James Hurley rides his motorcycle around the country, sleeps with femme fetales, and get embroiled in lame Hitchcockian murder plots. Even I can’t come up with a defence for Hurley’s storyline, and thankfully the writers eliminate the character from the final few episodes. It’s Twin Peaks at its worst. But! The other storyline that people complain about actually brings about some laughs. Nadine thinking she’s a teenage girl after her suicide attempt, and having super strength for some reason, is good fun. Sure, too much screen time is dedicated to it but I find it genuinely amusing, especially when Nadine’s actress doesn’t look too much older than the others playing high schoolers. And hey, it even finally gives Mike something to do.

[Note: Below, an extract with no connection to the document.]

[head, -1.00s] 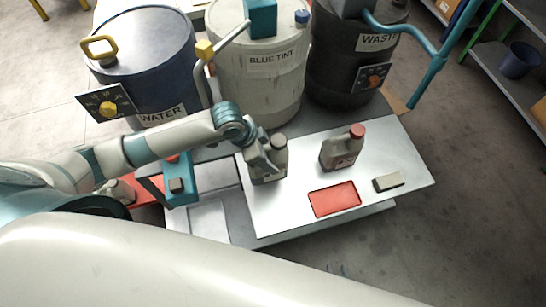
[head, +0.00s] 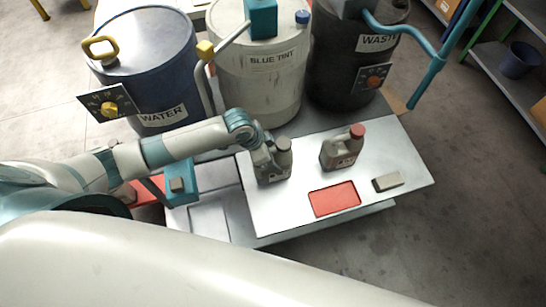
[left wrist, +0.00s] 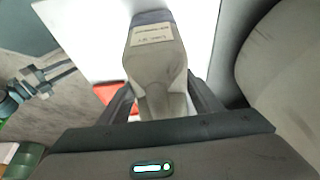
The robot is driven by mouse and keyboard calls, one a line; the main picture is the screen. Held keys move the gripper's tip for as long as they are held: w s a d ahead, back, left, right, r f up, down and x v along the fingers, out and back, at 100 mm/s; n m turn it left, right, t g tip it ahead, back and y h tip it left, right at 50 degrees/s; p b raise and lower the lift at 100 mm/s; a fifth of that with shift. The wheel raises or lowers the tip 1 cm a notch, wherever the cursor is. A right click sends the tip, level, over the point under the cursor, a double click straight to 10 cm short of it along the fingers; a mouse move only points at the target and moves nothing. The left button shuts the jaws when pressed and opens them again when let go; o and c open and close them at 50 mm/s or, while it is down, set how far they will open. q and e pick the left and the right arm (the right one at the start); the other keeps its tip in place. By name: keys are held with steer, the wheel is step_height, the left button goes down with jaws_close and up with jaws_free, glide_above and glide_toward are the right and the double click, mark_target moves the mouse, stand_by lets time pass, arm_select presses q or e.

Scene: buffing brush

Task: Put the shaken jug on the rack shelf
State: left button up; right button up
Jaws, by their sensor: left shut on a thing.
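A grey jug with a grey cap (head: 284,144) is at the left part of the white tabletop (head: 270,220). My left gripper (head: 266,165) is shut on this jug from its left side. In the left wrist view the jug (left wrist: 153,62), with a pale label, is between the two fingers of the left gripper (left wrist: 158,105). I cannot tell whether the jug touches the tabletop. My right gripper is not in view. A rack with grey shelves and green posts (head: 480,62) stands at the far right. I cannot tell whether it is the task's rack.
A jug with a red cap (head: 341,152), a red mat (head: 334,199) and a grey block (head: 388,182) are on the tabletop. Behind stand the blue WATER drum (head: 150,70), the BLUE TINT drum (head: 262,85) and the black WASTE drum (head: 340,75). A blue bucket (head: 518,60) is on the rack.

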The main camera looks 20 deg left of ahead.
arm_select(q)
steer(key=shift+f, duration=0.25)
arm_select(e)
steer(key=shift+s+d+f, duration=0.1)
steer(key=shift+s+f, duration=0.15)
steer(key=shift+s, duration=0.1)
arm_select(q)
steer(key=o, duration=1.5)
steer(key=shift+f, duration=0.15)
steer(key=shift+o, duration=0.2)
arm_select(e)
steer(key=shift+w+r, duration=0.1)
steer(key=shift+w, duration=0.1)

Season 2 gives us the ‘Dale Cooper Tartan Saga’. The FBI agent is placed under investigation, having to take off his suit (as well as badge and gun) and replace it with tartan when he’s deputised as a Twin Peaks sheriff. ‘If Cooper is in tartan it’s a bad episode’ isn’t a bad rule to follow but there are some things to enjoy. Firstly, he goes house hunting and I can’t get the idea of a crossover with Homes Under the Hammer out of my mind, Dion Dublin showing Coop around Dead Dog Farm. The second is Denise Bryson, the transvestite, later transgender, DEA agent. Oh boy, a trans character in an early 90’s show? Surely, we’re in for some awkward pulling-at-the-neck-of-shirt cringe moments, right? Wrong! Most of the storyline has aged surprisingly well. Cooper misnames her once, apologies, is forgiven, and the two continue as friends. Cooper is immediately accepting. It’s a wonderful moment and Denise is a great character.

Episode 22 (overall, not of season 2) divides opinion. And by “divides opinion” I mean everyone hates it but I like it a lot. Diane Keaton is guest director and attempts her best David Lynch impression behind the camera, with results both wonderful and strange. She uses every trick in the book to try and make the best of bad material, and she succeeds. The episode wraps up both the Ben Horne civil war and James Hurley murder storylines and almost makes them interesting. There are weird fades in the editing, odd repeated close ups, camera pans and zooms, slow motion, fast motion, changes in frame rate, and even visual comedy gags. It’s all utterly bizarre but wholly watchable, especially during the plodding rough patch of episodes. It could be argued that it’s the funniest episode of the entire series. It may be the lowest rated episode of Twin Peaks on IMDB but, honestly, it’s one of my favourites of the second season.

Post-Episode 22, the show begins to pick up steam again. Josie is killed by BOB and turns into a wooden draw knob (just another day in Twin Peaks), James rides off into the sunset for good (or at least 25 years), and Cooper puts on his suit again. Does this bad run of episodes deserve the reputation it has? Honestly, yes, it’s bad, but there are enough things to enjoy to keep you sane until the final few episodes of Lynchian madness. And even as someone who prefers the dark, intense style of Twin Peaks that Fire Walk With Me ushers in, when I’m in the mood for some of that classic Twin Peaks atmosphere and mood, even these terrible episodes can quench my thirst like a damn good coffee.